Robot control records:
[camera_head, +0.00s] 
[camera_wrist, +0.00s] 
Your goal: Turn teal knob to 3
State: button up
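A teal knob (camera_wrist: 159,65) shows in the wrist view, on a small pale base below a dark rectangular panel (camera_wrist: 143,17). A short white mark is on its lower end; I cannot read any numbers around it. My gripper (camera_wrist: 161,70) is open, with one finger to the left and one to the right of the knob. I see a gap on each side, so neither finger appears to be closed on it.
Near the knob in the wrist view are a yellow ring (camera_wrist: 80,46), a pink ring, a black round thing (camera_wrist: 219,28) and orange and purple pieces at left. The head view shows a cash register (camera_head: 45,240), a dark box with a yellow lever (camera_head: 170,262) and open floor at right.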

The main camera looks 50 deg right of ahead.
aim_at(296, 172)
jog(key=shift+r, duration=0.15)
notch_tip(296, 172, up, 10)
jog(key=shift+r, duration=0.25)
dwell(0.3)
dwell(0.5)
* * *
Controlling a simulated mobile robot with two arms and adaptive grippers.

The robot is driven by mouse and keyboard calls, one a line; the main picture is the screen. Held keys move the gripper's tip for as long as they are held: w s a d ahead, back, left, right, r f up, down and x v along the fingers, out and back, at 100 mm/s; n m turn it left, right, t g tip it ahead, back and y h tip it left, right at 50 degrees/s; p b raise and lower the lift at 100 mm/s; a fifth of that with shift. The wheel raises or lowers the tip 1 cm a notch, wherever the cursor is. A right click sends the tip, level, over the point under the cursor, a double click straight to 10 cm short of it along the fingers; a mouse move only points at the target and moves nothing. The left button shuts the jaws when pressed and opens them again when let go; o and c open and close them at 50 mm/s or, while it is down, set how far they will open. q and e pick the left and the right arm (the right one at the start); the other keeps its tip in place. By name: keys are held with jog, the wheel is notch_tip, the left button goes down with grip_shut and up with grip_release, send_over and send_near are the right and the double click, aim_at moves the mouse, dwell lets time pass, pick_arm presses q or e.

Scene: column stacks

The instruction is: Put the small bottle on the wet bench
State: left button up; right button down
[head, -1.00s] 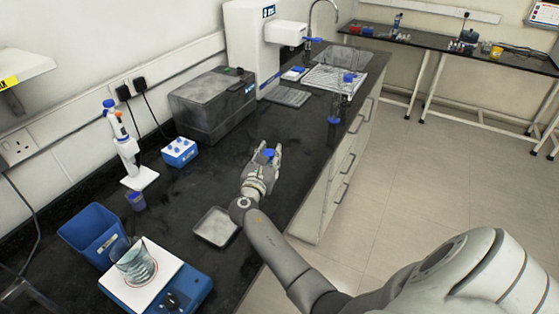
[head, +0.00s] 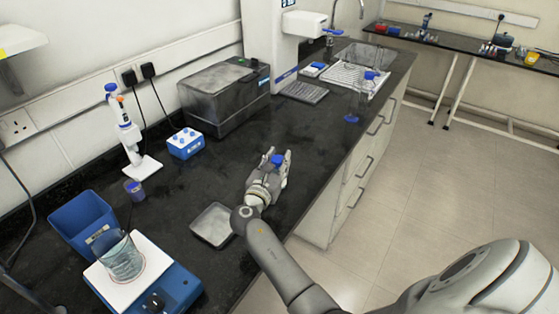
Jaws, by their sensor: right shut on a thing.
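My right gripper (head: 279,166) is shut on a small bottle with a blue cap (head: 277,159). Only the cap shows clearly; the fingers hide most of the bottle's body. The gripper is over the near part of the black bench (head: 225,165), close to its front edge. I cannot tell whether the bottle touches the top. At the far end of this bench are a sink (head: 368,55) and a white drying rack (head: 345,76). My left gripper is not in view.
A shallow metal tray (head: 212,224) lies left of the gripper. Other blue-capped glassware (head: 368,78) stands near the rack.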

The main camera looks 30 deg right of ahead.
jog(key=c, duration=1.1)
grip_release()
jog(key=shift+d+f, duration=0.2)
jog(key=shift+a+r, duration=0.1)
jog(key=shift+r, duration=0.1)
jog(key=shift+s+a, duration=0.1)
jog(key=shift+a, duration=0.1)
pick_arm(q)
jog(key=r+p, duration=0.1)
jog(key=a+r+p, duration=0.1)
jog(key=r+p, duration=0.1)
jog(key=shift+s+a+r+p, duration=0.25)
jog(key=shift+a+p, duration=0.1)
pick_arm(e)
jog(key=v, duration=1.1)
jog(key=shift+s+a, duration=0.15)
==
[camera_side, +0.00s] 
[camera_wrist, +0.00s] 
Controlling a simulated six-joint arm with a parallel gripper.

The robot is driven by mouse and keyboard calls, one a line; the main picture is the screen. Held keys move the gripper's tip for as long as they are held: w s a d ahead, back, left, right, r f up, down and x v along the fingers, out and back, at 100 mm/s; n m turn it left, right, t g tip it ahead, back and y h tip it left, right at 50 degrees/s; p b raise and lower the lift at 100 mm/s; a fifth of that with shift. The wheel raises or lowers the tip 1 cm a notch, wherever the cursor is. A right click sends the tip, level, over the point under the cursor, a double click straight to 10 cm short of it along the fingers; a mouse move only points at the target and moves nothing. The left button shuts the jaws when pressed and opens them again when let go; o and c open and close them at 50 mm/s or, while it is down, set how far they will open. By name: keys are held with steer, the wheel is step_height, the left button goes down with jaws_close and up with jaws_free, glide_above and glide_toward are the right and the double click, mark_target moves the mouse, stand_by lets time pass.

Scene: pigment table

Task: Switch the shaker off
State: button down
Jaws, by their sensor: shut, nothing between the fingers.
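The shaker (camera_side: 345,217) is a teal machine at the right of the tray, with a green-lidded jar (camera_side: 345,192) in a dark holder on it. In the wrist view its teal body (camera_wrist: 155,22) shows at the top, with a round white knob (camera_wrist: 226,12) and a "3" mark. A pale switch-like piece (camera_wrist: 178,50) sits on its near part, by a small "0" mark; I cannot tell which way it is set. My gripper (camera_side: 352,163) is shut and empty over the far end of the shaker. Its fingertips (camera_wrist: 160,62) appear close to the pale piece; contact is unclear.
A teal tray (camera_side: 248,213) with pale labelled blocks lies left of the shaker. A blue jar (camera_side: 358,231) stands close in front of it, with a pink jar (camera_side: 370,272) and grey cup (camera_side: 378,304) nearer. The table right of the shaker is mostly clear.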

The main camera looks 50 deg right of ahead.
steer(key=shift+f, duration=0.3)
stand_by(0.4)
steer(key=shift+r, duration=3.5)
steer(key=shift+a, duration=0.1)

◆ CHALLENGE
Only the lines from the one containing "Controlling a simulated mobile" through the one containing "The instruction is: Put" are to be reproduced, exactly as they appear.

◆ SOLVED EXERCISE
Controlling a simulated mobile robot with two arms and adaptive grippers.

The robot is driven by mouse and keyboard calls, one a line; the main picture is the screen. Held keys move the gripper's tip for as long as they are held: w s a d ahead, back, left, right, r f up, down and x v along the fingers, out and back, at 100 mm/s; n m turn it left, right, t g tip it ahead, back and y h tip it left, right at 50 degrees/s; p b raise and lower the lift at 100 mm/s; a fifth of that with shift. The wheel raises or lowers the tip 1 cm a notch, wherever the cursor is. A right click sends the tip, level, over the point under the cursor, a double click straight to 10 cm short of it along the fingers; a mouse move only points at the target and moves nothing. The left button shuts the jaws when pressed and opens them again when let go; o and c open and close them at 50 mm/s or, while it is down, set how far they will open. q and e pick the left and the right arm (the right one at the start); the other keeps its tip in place. By name: keys are held with jog, the wheel is notch_tip, the left button goes down with grip_shut and up with grip_release, send_over and send_near are the right and the double click, aim_at moves the mouse, dwell lets time pass, pick_arm presses q or e.

Scene: column stacks

The instruction is: Put the small bottle on the wet bench

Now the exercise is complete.